Saturday, April 12, a group of energetic and determined parents met to organize the Blind Children & Youth: Parents' Association of British Columbia (BCYPA). The NFB:AE worked to spearhead the development of a parents' association because educational services to blind children across BC vary widely in their quantity and quality. Some parents have told us they believe their children are being adequately served. Others are nearly despairing at the lack of service and the poor quality of information they are receiving. It was clear that something needed to be done.

Parents in BC have organized before. The Association for Visually Impaired Students (AVIS) did excellent work over the past decade.
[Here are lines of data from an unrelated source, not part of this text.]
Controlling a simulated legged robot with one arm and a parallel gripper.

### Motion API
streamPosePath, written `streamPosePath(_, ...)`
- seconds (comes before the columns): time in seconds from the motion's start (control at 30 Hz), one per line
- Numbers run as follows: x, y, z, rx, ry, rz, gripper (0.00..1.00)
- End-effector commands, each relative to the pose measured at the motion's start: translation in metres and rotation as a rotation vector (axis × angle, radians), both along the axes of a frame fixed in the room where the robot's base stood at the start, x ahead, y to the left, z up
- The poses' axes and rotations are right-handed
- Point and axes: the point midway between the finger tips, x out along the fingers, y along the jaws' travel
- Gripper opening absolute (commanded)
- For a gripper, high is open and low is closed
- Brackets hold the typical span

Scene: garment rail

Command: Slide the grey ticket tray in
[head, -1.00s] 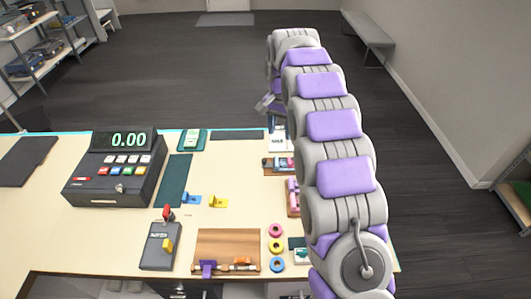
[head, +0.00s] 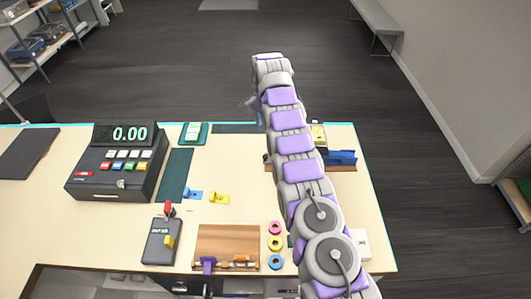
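I cannot clearly pick out the grey ticket tray. A pale grey shape (head: 245,288) shows below the counter's front edge, cut off by the bottom of the picture; I cannot tell whether it is the tray. My arm rises from the lower right, arches over the counter and bends down at its far end. My gripper (head: 255,103) is partly hidden behind the arm, near the counter's back edge. Its fingers are too small to tell open from shut, and I see nothing held in it.
The counter (head: 90,235) holds a till (head: 115,170), a dark stamping device (head: 162,241), a wooden board (head: 228,246) and several coloured rings (head: 275,244). Floor beyond is clear.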

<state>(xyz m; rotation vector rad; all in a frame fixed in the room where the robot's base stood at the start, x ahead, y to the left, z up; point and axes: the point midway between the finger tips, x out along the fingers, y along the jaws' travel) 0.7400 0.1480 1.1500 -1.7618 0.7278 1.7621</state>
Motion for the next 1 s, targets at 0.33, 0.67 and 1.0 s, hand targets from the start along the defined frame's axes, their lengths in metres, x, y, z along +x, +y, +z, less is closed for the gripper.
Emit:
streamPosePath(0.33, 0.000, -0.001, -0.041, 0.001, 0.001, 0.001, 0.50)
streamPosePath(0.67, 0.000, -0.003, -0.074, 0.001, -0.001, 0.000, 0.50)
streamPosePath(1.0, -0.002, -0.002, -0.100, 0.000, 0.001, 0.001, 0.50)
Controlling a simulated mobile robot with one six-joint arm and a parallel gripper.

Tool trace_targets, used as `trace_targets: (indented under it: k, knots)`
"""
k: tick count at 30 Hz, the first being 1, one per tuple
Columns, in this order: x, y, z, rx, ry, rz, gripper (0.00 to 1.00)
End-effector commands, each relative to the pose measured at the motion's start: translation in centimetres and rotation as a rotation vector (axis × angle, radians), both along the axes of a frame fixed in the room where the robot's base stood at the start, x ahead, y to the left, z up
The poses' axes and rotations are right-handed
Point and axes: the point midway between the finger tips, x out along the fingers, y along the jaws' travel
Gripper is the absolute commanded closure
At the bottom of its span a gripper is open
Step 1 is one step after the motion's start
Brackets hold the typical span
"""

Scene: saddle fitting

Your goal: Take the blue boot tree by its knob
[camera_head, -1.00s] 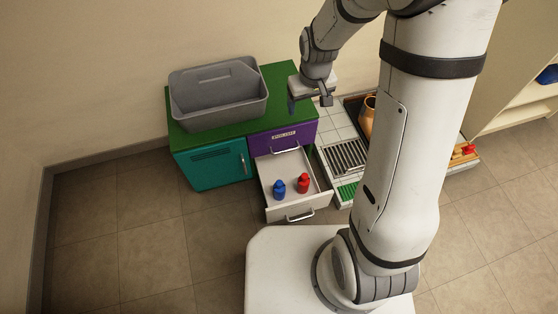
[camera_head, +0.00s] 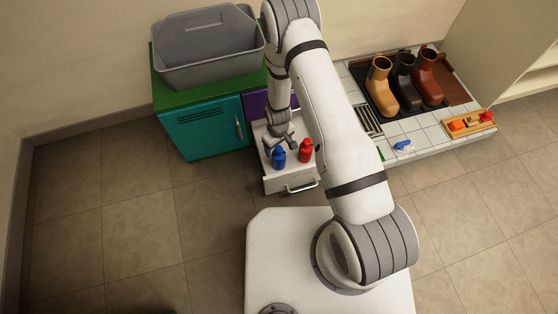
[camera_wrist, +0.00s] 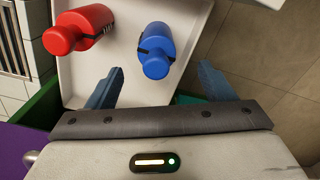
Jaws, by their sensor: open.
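The blue boot tree (camera_head: 278,158) stands in the open white drawer (camera_head: 299,177), next to a red one (camera_head: 305,150) of like shape on its right. In the wrist view the blue boot tree (camera_wrist: 158,42) shows its body, a black band and its rounded knob, which faces my gripper. My gripper (camera_head: 280,143) is just over the drawer, behind the blue boot tree. In the wrist view its two fingers (camera_wrist: 160,70) are open and empty, with the knob between them in the picture. I cannot tell the height gap. The red one (camera_wrist: 80,28) is outside the left finger.
The drawer is in a cabinet with a teal door (camera_head: 205,128) and a grey bin (camera_head: 207,50) on top. At right, a tiled bench (camera_head: 425,137) holds several boots (camera_head: 402,82), a small blue object (camera_head: 403,146) and a wooden tray (camera_head: 470,123). The floor in front is clear.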

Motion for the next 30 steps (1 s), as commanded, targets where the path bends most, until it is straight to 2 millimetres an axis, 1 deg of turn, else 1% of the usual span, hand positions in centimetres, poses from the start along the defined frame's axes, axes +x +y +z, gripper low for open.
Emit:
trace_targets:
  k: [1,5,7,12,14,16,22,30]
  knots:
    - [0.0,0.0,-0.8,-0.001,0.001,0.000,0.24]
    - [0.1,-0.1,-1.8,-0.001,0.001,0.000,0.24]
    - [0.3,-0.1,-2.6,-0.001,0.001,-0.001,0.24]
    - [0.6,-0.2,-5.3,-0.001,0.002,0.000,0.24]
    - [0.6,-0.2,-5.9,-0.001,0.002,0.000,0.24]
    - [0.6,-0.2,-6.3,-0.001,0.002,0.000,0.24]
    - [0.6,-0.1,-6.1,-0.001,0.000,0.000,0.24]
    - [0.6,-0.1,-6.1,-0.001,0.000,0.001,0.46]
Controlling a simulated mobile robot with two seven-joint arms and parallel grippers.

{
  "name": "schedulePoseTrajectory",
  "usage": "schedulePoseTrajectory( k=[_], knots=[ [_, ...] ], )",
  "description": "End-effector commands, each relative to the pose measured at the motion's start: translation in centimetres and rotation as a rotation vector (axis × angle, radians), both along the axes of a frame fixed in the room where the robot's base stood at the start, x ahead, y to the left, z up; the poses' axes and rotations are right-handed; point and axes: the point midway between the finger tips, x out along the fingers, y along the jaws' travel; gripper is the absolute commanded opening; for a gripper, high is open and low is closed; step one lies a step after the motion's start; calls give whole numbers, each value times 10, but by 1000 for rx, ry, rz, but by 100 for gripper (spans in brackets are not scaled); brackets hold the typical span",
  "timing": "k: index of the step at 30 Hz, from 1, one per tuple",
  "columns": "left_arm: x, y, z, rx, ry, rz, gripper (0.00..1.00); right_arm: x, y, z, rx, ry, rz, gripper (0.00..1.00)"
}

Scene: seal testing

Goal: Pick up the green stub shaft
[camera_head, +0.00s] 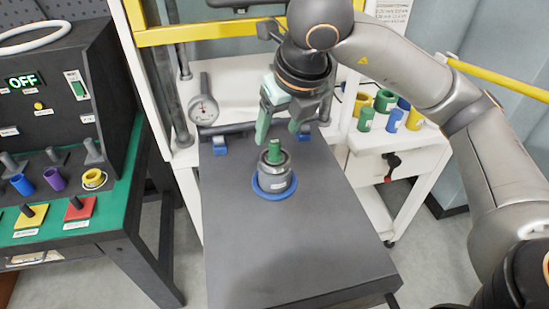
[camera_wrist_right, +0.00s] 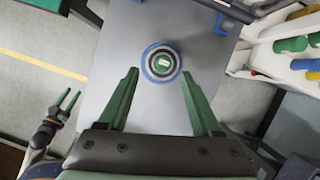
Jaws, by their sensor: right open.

There is, however, a built in self-destruct mechanism in most parent organizations. As blind children grow older, their needs change. They begin to advocate for themselves and parents step back as their children gradually take over adult responsibilities for their own future. This is extremely beneficial for blind children, but it is hard on organizations.

A parents' organization within the NFB:AE has the benefit of calling upon the experiences of blind adults who have been through the education system and know what they need to compete successfully as adults. Their historical perspective and wealth of experience is a distinct advantage for parents of young children. Parents with accurate information have a better chance of forming reasonable expections for their children. In addition, the constant support and encouragement of blind adults helps parents with the transition as their children grow older and also provides stability as new parents begin participating in the organization. Above all, blind children can grow and learn in a positive community which includes blind adults. Every child needs role models.
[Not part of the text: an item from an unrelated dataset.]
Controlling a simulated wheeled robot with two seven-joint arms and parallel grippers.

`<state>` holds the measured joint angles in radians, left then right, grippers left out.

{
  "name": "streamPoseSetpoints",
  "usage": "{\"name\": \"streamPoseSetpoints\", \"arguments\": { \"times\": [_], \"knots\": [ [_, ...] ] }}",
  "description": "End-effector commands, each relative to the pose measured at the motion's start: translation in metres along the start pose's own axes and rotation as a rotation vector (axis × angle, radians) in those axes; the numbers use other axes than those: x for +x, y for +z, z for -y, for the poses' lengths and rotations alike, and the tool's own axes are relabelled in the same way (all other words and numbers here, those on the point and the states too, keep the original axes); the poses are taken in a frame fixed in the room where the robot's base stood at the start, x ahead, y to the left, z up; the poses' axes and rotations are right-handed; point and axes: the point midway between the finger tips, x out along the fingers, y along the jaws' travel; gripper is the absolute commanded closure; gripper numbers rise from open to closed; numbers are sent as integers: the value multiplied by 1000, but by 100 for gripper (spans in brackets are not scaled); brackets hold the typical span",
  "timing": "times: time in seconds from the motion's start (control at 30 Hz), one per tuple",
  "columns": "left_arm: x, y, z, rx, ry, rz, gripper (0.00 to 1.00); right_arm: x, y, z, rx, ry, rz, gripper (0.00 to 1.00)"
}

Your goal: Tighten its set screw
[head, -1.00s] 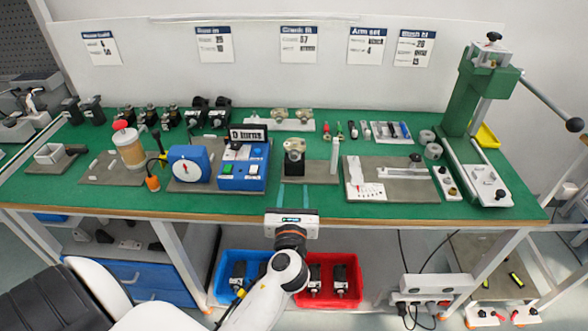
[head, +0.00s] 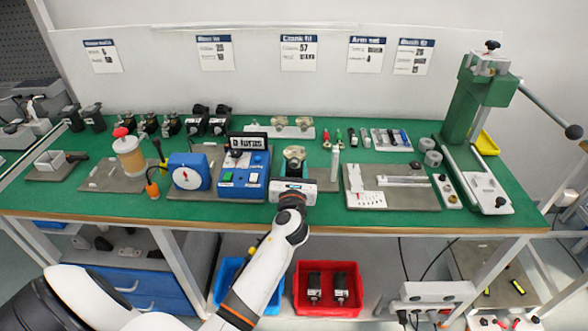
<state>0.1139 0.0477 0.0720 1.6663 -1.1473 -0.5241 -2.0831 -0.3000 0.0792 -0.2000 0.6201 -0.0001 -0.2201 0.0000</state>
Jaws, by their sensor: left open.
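A fixture with a light brass-toned part (head: 294,153) on a dark block stands at the middle of the bench on a grey plate (head: 325,180). My left gripper (head: 294,184) is open, just in front of this fixture at the bench's front side. Its body hides its fingertips and the fixture's lower part, so I cannot tell whether it touches anything. No set screw can be made out at this size. A red-handled tool (head: 326,137) and a green-handled tool (head: 339,138) stand behind and to the right. My right gripper is not in view.
A blue control box (head: 243,179) and a blue dial gauge (head: 188,172) stand to the left. A slim white post (head: 335,163) stands close right of the fixture. A green press (head: 478,105) is at the right. Red (head: 328,302) and blue bins sit below.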

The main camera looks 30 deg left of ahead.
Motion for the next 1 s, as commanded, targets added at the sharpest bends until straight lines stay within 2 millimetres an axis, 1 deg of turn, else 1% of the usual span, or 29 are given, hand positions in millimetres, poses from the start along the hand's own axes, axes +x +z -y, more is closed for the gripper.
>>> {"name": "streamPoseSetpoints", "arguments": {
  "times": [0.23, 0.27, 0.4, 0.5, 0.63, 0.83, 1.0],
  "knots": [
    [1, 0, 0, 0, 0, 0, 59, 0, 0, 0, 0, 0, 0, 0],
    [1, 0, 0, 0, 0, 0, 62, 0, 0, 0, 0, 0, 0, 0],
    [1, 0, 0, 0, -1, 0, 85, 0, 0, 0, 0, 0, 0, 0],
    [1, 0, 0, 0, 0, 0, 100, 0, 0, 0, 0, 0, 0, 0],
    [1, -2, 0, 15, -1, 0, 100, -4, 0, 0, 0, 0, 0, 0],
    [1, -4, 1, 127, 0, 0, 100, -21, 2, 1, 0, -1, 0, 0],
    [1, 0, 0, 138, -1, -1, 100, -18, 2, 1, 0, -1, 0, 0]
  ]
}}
After discussing all of the advantages of being part of the organized blind movement, parents at the April 12 meeting elected officers to guide the growth of the organization over the next year. The president of BCYPA is Archie McNab, Vice President is Sigrid McNab. Their six-year-old blind daughter, Maddy, is a kindergarten student in Coombs, BC, a small community on Vancouver Island. The organization's secretary, Elizabeth Jager, is the mother of four-year-old Simon. Elizabeth lives on the Sunshine Coast. Treasurer Joyce Mainland's fourteen-year-old daughter, Sarah, is an eighth grade student in Kelowna.

BCYPA has ambitious plans for educating the public and Ministry officials concerning the needs and aspirations of blind children. There is no doubt that educational programs will benefit from the active partnership of parents and blind adults within the NFB:AE.